Fines for speeding vary widely by state. In general, fines average between about $50 and $300, although they can be much higher in some states. Many states have a tiered system of fines based on how much you exceeded the posted speed limit. It's not uncommon for the fine to increase for every 5 or 10 mph over the speed limit you were driving. For example, in New York, fines for a first offense range from $45 to $150 for speeding up to 10 mph over the limit and can reach $600 for speeding by 31 mph or more. Florida has a similar system, with fees ranging from about $80 to $300, depending on the jurisdiction. Many states also have higher fines or additional fines for things like: - Repeat offenses - Speeding in a work area or construction zone - Speeding in a school zone - Speeding in a residential district
Some states impose fees on top of your fines, such as an administrative processing fee and driver assessment responsibility fees. If you are eligible to take traffic school to keep the ticket off your record, this carries a cost too.
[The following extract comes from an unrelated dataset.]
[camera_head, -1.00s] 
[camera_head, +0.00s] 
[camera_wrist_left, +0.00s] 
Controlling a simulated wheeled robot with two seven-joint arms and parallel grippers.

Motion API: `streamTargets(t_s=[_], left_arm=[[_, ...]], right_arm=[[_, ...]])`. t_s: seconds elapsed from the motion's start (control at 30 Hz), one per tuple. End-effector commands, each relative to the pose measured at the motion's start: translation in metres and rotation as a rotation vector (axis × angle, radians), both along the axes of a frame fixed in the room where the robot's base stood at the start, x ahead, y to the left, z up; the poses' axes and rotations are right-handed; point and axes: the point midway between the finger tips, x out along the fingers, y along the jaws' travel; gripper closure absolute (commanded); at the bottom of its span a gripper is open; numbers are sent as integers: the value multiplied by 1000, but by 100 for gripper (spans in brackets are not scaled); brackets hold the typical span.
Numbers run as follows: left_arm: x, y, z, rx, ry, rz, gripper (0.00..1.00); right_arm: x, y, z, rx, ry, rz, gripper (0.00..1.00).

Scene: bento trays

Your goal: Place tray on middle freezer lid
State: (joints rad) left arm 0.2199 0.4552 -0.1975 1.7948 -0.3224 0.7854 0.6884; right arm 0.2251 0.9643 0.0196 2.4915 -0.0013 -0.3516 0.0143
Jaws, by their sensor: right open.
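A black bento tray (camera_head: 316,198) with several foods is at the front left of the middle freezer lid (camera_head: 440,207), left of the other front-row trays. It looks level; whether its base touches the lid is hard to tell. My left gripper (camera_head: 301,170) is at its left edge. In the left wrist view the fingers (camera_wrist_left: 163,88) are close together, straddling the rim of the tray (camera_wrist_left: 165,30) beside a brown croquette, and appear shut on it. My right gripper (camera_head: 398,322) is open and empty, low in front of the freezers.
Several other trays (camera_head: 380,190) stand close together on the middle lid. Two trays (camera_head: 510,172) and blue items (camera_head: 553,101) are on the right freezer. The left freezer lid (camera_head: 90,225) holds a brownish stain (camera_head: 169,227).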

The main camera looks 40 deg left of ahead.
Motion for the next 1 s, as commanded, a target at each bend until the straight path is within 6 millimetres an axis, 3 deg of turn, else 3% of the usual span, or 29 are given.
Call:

On the other hand, some jurisdictions impose a lower fine if you go to traffic school. States also differ in the speeds at which the offense changes from simple speeding (an infraction) to reckless driving (a misdemeanor). This is important, because reckless driving comes with significantly higher fines and potential jail time. For example, in Virginia speeding 20+ mph over a posted speed limit is automatically considered reckless driving and carries fines up to $2,500 and up to one year in jail. In Illinois, driving 31 to 40 mph over the posted limit is a Class B misdemeanor, with fines of up to $1,500 and up to 180 days in jail. In other states, a reckless driving charges lies within the discretion of the officer based on the situation's unique circumstances. It's a good idea to familiarize yourself with your state's traffic laws, so you know the consequences and costs of speeding.
In addition to fines and fees, you may face other consequences when you are convicted of a speeding ticket. - Points: Many states assess points against your license for moving violations. Some states assign one point for each violation, while others use a system of increasing points for increasingly serious violations, including increased speed. In New York, motorists can get 3 to 11 points for one speeding ticket. If you get too many points within a certain time--generally 18 months to three years--your license can be suspended.
Convictions: Others states keep track of the number of traffic convictions on your record and impose suspensions for too many.
Increased insurance costs: One speeding ticket won't necessarily raise your insurance rates (although it could if it is a very high speed or if you have other convictions and/or accidents on your driving record), depending on your state's laws and your insurance company's policies. Some companies allow you one moving violation within a certain time, often three years, before raising your rates. If you are a chronic offender, you could have trouble getting insurance, and the price will be very high.
Suspended license: In addition to the point system, some states have even stricter rules for suspending the license of someone under 18, or 21 in some cases. In those states, if you're under the age limit you could have your license suspended for just one or two moving violations within a set time, often one or two years. Similarly, if you are on probation or have a restricted license, then you can be suspended for even one speeding conviction.
Jail: Although judges don't usually give it, some states do have provisions for a few days in jail even for minor speeding. For example, New York lets judges impose up to 15 days of jail time for speeding 11 to 30 mph over the limit. Further, when in some states, a speeding ticket is automatically treated as reckless driving, a misdemeanor, the chances of jail time increase significantly.
As you can see, a speeding ticket can become very expensive--both in terms of money and loss of freedoms--very quickly. Your best option to avoid these is to not speed. But if you do, and you get caught, find out all you can about what that ticket will cost you. If you are facing a suspended license or jail time, you should consult with (if not hire) a lawyer who is experienced in vehicle and traffic law.